I’m not shilling for Mickey D’s here.  I’ll answer my own question and say that I think it’s a small drop in a big bucket, hence the title of this post.  I’ll admit, I like their fries, and I’ll stop for a chocolate shake on a long road trip, but I don’t generally eat there.  If it comes down to a gas-and-a-burger stop on the road, whether it’s the golden arches, BK, or Wendy’s, I don’t care that much.  It’s either that or gas station Fritos.  Others have bemoaned the beast that is Fast Food in America, and I’m not going to rehash that now.  There’s plenty of research out there.  For additional reading and watching (for a cheery summer afternoon), see Supersize Me, Fast Food Nation, The Omnivore’s Dilemma, etc…

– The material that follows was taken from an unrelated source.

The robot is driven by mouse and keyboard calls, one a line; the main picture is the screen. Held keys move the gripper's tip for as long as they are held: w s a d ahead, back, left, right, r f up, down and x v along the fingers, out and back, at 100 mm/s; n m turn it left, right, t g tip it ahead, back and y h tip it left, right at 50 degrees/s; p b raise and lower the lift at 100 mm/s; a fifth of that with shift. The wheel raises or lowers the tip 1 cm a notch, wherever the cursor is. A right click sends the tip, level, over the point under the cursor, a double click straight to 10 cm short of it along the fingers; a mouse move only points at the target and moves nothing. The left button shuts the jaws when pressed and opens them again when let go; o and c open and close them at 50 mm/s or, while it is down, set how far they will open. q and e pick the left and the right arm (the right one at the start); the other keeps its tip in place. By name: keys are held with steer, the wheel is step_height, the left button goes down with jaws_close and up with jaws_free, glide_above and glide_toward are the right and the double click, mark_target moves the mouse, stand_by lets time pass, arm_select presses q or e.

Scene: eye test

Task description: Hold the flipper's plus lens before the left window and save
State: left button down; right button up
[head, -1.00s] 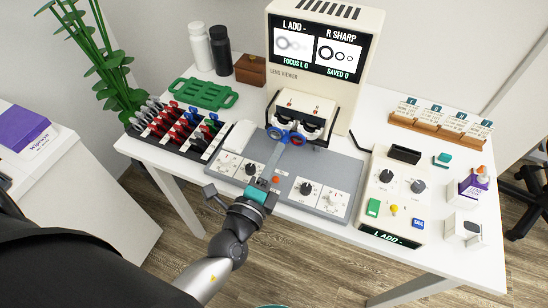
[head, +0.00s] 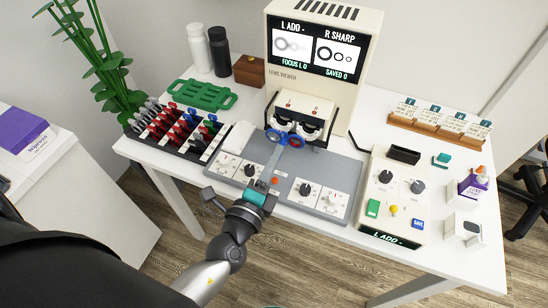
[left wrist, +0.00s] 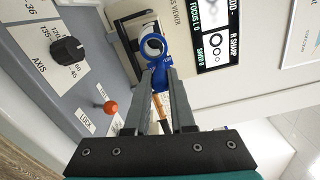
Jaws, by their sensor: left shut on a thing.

Let’s put aside the oxymoron for a second.  What if McDonald’s is becoming a force for good?  Let’s not get ahead of ourselves; they’re not there yet, I know.  Long way to go.  Maybe here’s the real question: What would they have to do for you to say that McDonald’s has become a force for good? There’s plenty of room for improvement.  According to Yahoo! Finance, at the end of 2008 McDonald’s was operating 31,967 restaurants in 118 countries.  Think about all the potatoes and beef that they buy!  Small changes in policies and purchasing from the front office could have huge ramifications.  Well, they do have huge ramifications now, just not good ones.  Think of what they could be doing.